The Cambridge History of English and American Literature in 18 Volumes (1907–21).
VOLUME XV. Colonial and Revolutionary Literature; Early National Literature, Part I.

VII. Fiction II

§ 3. The Sections Celebrated by the Romancers

As late as 1825 Jared Sparks thought ten American novels a striking output for one year, but during the second quarter of the century Cooper had many helpers in his great task. In New England Neal, Miss Sedgwick, Mrs. Child, and D. P. Thompson had already set outposts before Hawthorne came to capture that section for classic ground.

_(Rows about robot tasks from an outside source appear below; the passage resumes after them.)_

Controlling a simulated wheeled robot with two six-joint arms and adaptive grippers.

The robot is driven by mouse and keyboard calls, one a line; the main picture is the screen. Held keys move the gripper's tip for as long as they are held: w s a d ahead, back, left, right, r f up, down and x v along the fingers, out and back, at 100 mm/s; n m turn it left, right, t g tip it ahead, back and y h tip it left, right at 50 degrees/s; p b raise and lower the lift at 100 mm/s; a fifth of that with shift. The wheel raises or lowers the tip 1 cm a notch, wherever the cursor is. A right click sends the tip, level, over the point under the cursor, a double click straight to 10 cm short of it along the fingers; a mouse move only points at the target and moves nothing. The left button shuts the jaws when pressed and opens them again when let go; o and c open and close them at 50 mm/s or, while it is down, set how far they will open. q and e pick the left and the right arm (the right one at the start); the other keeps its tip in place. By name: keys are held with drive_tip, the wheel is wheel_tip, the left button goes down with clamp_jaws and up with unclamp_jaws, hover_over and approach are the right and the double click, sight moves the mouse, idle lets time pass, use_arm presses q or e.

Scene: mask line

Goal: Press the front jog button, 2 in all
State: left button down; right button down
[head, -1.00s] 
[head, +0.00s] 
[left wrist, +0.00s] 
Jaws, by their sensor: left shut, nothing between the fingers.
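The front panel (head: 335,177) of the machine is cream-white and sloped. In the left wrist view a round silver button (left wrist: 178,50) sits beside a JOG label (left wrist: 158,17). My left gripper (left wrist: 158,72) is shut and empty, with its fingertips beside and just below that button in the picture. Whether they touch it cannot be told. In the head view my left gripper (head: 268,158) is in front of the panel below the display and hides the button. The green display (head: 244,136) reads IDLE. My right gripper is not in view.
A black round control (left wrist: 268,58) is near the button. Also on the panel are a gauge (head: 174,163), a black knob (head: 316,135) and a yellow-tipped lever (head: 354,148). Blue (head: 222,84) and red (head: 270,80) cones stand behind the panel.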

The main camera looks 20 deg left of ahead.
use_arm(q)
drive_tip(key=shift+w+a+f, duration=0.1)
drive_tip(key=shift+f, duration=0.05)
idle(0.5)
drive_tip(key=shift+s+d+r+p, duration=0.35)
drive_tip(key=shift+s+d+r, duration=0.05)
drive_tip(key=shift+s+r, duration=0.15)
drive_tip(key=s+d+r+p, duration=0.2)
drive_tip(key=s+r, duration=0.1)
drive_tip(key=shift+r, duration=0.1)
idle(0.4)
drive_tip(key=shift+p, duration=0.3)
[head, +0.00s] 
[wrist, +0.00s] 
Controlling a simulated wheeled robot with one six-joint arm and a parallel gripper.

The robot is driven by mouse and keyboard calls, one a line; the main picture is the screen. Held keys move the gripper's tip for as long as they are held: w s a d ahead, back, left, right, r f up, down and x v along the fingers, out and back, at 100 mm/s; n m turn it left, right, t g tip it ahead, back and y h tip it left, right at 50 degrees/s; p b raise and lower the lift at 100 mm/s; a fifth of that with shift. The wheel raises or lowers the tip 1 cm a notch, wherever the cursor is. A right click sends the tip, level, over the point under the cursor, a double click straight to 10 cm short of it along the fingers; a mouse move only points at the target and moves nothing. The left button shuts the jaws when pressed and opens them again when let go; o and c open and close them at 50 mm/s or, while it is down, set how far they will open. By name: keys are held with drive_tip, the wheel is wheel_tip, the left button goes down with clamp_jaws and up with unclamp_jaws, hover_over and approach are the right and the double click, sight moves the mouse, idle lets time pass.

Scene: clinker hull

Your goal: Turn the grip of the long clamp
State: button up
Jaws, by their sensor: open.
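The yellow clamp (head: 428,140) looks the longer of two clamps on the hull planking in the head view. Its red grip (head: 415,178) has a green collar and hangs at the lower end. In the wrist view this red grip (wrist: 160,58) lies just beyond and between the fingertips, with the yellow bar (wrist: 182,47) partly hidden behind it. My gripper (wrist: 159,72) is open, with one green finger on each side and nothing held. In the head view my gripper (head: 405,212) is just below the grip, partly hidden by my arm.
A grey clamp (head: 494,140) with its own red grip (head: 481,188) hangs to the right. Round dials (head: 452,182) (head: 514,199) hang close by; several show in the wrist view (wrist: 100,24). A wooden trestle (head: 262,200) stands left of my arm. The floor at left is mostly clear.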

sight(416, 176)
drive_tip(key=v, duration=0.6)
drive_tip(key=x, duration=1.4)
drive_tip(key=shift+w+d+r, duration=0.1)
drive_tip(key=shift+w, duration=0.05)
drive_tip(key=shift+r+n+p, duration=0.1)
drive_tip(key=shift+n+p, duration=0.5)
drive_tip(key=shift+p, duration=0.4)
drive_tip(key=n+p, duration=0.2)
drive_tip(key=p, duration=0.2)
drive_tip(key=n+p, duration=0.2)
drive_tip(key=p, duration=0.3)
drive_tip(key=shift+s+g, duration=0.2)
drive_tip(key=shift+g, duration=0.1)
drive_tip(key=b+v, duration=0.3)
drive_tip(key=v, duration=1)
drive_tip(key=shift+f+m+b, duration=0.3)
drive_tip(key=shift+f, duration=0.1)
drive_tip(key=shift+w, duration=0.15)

Paulding and Hoffman assisted Cooper in New York, and Paulding took Swedish Delaware for himself; for Pennsylvania Bird was Brown’s chief successor; Maryland had Kennedy; Virginia, without many native novels, began to undergo, in the hands of almost every romancer who dealt with the founders of the republic, that idealization which has made it, especially since the Civil War, the most romantic of American states; South Carolina passed into the pages of Simms; Georgia and the lower South brought forth a school of native humorists who abounded in the truth as well as in the fun of that border; the Mississippi and the Ohio advanced to a place in the imagination with the Hudson, the Susquehanna, the Potomac, and the James. North of the Ohio romance achieved relatively little, but on the southern bank Kentucky, “Dark and Bloddy Ground,” rivalled its mother Virginia. Bird ventured into Mexico at a time when Irving and Prescott were writing romantic histories of the Spanish discovery and conquest. Melville, the most original and perennial of Cooper’s contemporaries, concerned himself with the wonders of the Pacific and the deeds of Yankee whalers. Some of these novels dealt with contemporary life, but the large majority used history to lend depth to the picture which was being filled in. This was the age during which there grew up the heroic conceptions of the first settlements and of the Revolution which still prevail; the novelists stand side by side with the orators and the popular biographers in the creation of those powerful legends. Crude style and bombastic characters abound, but so do great vigour and idealism. Although such romances do not present a solid record of actual life in America at the time they were written, they offer important evidence regarding the life of the imagination, its aims, methods, and conventions, as it existed in those formative years.